Carrier transport: Rate equations, density-matrix approaches (including coherences), EMC and NEGF methods model scattering, tunneling, and gain. Density-matrix and NEGF frameworks enable the evaluation of coherent transport, tunneling, non-equilibrium phonon populations, and quantum design optimization (Jirauschek et al., 2014, Shi et al., 2016).
Dispersion and comb dynamics: Maxwell–Bloch, Ginzburg–Landau, and Lugiato–Lefever equations are employed for mode locking, comb stability, and soliton formation analyses, with device parameters (GVD, gain recovery, Kerr nonlinearities) extracted from experiments and ab initio calculations (Gaspare et al., 2021, Micheletti et al., 2022, Khan et al., 2023).

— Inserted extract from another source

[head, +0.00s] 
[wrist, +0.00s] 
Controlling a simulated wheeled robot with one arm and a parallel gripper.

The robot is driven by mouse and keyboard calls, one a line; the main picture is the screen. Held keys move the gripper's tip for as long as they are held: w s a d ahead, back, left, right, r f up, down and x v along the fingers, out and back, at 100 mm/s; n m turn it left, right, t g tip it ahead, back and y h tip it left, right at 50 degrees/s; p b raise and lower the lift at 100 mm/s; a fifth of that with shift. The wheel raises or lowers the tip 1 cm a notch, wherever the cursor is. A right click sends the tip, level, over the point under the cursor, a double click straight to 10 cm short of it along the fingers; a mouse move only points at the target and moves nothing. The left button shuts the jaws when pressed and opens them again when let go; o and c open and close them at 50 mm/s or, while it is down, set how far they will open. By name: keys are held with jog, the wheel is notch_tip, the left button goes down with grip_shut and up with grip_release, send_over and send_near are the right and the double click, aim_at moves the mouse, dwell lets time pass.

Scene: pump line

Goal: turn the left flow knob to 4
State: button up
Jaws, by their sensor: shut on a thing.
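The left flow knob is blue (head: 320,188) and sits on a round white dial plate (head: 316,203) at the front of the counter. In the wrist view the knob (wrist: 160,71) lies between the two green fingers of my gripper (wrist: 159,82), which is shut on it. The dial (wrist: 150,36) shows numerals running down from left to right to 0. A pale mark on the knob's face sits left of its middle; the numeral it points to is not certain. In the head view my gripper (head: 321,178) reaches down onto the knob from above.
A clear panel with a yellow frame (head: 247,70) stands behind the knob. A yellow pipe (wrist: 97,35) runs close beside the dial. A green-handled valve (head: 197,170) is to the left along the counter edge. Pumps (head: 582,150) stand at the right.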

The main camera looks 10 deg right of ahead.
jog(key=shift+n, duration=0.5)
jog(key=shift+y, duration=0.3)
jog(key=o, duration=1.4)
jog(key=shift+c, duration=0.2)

7. Applications and Metrological Relevance

QCLs enable advanced capabilities in sensing, spectroscopy, coherent communications, and metrology:

THz/MIR frequency combs: Self-referenced, electrically tunable comb operation with high power per mode (>200 μW), sub-kHz beatnote linewidth, and broad electrical or thermal tuning (MHz-mA⁻¹ or MHz-K⁻¹ coefficients) support precision dual-comb and direct-comb spectroscopy, with applications in molecular fingerprinting, trace gas sensing, and chemical imaging (Gaspare et al., 2021, Garrasi et al., 2019).
Compact and integrated photonics: Monolithic and chip-scale integration (e.g., ring and bus-waveguide architectures) offer robust, miniature, and high-SNR platforms for on-chip spectrometers and heterodyne detection (Mezzapesa et al., 2021, Cargioli et al., 28 May 2025, Hillbrand et al., 2018).
Ultrafast phenomena and nonlinear optics: Direct generation of transform-limited picosecond pulses, solitons, and octave-spanning frequency combs enables exploration of ultrafast dynamics, quantum sensing, and THz communications.

Ongoing advances continue to extend the operating temperature, spectral reach, modal purity, and integration density of QCLs across the mid-infrared and terahertz regimes, establishing these devices as a cornerstone of coherent optoelectronics and precision metrology (Silvestri et al., 19 Feb 2026).